DIRECTION — Shown below is a listing with pictures; reproduce exactly, and only, the lines between the ones containing "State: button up" and "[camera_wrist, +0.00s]", inclusive, leaving the pictures out.

Part of a data file —
▬▬▬
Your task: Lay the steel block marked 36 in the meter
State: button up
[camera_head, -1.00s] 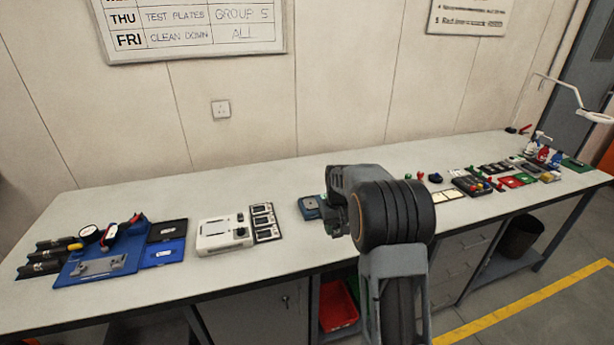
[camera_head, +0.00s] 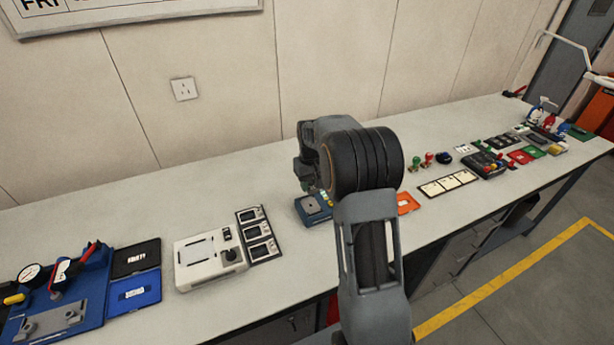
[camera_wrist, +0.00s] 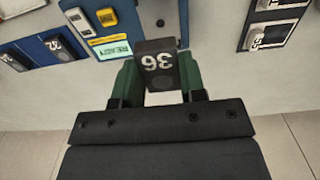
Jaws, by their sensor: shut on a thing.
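The steel block marked 36 (camera_wrist: 158,66) is dark with white figures, which read upside down in the wrist view. My gripper (camera_wrist: 158,80) is shut on it, with a green finger on each side. Behind the block in the wrist view is a blue device (camera_wrist: 130,18), apparently the meter, with a yellow button and a small display reading READY. The block hides part of the device, and I cannot tell whether they touch. In the head view the blue device (camera_head: 313,209) stands on the bench just below my gripper (camera_head: 311,185); the block is not clear there.
Blue holders with dark numbered blocks (camera_wrist: 57,46) lie left in the wrist view. In the head view, a white instrument (camera_head: 208,262) and a black-framed row (camera_head: 259,235) stand left of the blue device. An orange item (camera_head: 407,203) and a pale-panelled strip (camera_head: 447,184) lie right.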

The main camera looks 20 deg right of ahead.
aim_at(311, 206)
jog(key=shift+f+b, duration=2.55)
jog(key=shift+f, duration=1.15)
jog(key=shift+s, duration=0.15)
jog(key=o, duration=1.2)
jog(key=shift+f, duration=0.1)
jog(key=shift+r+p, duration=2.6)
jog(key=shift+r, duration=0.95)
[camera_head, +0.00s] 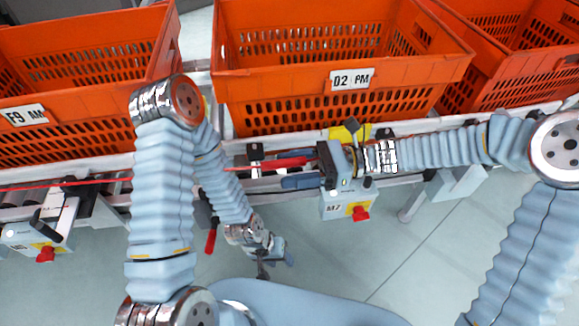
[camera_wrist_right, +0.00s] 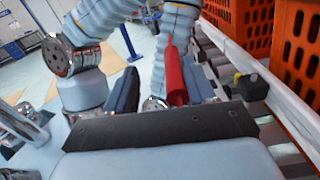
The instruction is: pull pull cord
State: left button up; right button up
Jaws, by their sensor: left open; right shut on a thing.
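The red pull cord (camera_head: 85,183) runs along the near edge of the conveyor at the left, passes behind my left arm and shows again as a thicker red piece (camera_head: 285,162) at the middle. My right gripper (camera_head: 291,170) is shut on this piece, below the middle tote. In the right wrist view the red piece (camera_wrist_right: 174,72) lies between the two dark blue fingers. My left gripper (camera_head: 268,262) is open and empty, low in the middle over the floor, apart from the cord. A red handle (camera_head: 211,236) hangs beside my left forearm; whether it joins the cord is hidden.
Orange totes (camera_head: 345,100) stand in a row on the conveyor behind the cord. A grey box marked M2 (camera_head: 345,204) with a red knob sits just below my right gripper. A similar box (camera_head: 35,235) is at the left. The floor in front is clear.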

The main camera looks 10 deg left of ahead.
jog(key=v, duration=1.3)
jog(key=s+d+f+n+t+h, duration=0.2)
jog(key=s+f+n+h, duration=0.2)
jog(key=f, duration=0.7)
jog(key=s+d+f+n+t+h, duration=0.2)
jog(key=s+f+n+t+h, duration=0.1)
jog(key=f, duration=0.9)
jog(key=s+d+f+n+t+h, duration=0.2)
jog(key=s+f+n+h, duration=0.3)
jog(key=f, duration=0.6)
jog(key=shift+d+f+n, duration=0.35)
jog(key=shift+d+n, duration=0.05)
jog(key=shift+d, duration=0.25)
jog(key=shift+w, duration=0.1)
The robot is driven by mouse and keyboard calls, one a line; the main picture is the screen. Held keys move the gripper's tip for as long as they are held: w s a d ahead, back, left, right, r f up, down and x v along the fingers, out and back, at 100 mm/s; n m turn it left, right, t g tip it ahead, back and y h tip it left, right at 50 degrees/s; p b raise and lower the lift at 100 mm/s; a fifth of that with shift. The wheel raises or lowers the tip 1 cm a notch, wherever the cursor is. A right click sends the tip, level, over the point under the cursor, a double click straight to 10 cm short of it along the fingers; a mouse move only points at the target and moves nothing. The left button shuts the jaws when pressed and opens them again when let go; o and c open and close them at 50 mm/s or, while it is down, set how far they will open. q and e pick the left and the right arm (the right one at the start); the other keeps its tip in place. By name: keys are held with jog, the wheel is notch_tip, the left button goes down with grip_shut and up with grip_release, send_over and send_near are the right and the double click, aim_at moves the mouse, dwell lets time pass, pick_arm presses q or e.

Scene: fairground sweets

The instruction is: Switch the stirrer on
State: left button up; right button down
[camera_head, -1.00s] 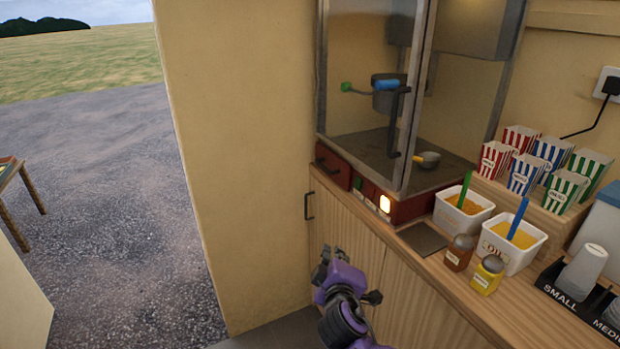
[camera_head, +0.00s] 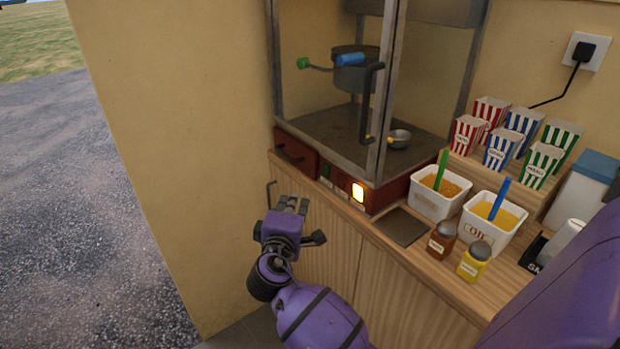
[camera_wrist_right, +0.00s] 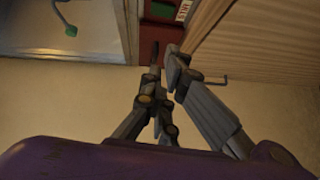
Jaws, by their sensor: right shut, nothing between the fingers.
▬▬▬
FULL OUTPUT —
State: button up
[camera_head, -1.00s] 
[camera_head, +0.00s] 
[camera_wrist, +0.00s] 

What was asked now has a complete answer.